'''

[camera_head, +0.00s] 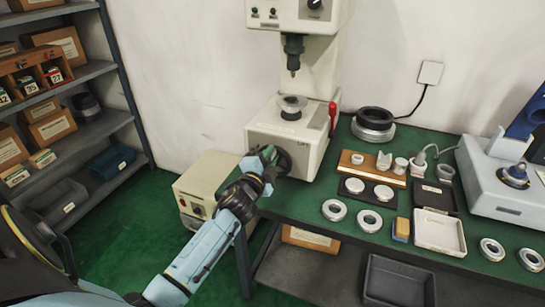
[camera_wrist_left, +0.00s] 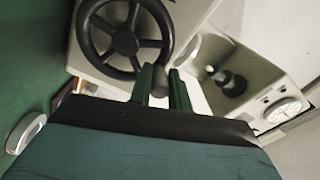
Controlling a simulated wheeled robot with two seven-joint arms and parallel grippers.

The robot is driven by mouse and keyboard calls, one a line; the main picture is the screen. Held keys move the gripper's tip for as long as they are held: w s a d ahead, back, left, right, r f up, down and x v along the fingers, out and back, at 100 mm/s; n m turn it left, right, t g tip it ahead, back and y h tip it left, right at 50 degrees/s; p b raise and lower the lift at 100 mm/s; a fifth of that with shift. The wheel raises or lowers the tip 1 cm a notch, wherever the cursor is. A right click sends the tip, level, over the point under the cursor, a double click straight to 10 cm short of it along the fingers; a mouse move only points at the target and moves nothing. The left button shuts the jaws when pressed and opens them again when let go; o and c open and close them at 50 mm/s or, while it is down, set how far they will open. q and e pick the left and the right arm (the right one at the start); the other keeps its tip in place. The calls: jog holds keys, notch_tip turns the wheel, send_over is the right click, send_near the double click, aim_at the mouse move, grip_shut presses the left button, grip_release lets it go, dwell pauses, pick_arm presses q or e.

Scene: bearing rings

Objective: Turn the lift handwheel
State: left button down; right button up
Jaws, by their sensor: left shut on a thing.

'''

GIVEN INSTRUCTION:
Repeat only the lines from the one holding "State: left button down; right button up" through the last line of the data.

RESPONSE TO THE EXERCISE:
State: left button down; right button up
Jaws, by their sensor: left shut on a thing.

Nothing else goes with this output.